Recent outages by Southwest Airlines, and Delta foreshadow a future of dealing with legacy systems. Southwest’s issues were blamed on a faulty router, Delta’s issues were with a (supposed) power outage, so neither was directly related to their legacy systems. Hardware fails. It is not omnipotent. I mean, my PVR fails routinely – we’re lucky if we get 3 years out of one before it starts to malfunction, and eventually die. But, it’s hard to blame Delta’s woes on a power-outage, because one would question why the airline did not have a back-up generator that seamlessly transitions over if power fails. Or maybe a redundant secondary site?

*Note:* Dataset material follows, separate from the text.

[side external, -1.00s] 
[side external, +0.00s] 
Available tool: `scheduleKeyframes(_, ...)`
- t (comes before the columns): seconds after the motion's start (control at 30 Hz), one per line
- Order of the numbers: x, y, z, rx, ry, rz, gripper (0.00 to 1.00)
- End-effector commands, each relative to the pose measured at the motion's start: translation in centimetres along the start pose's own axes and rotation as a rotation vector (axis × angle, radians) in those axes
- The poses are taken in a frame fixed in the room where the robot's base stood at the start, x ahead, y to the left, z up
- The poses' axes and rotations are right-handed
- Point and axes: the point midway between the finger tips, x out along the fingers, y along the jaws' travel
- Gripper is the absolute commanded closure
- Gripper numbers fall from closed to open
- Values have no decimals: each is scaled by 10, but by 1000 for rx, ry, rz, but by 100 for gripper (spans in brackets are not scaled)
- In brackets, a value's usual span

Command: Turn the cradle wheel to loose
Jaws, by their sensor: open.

Most likely some form of human error caused the problem. I mean it has happened before. In 1997, a crew member on the U.S.S. Yorktown entered a 0 into a database field, which caused a divide-by-zero in the ships Remote Data Base Manager, which resulted in a buffer overflow, which brought down the ships propulsion system = no power. Simple, yet effective. The question might be one of how fragmented the legacy systems are. How complex have they been allowed to grow? Keep adding new features to an existing system and over the years they tend to become somewhat brittle. Complex, ill-tested code is often brittle, meaning the software may appear reliable but will fail badly when presented with unusual data. Brittleness in software can be caused by algorithms that do not work for the full range of input data.
How to prevent brittle software? Better testing, including worst-case scenarios. Better design of additions to legacy systems. And if the system becomes too complex, maybe it’s time to start thinking about re-building it from the ground-up.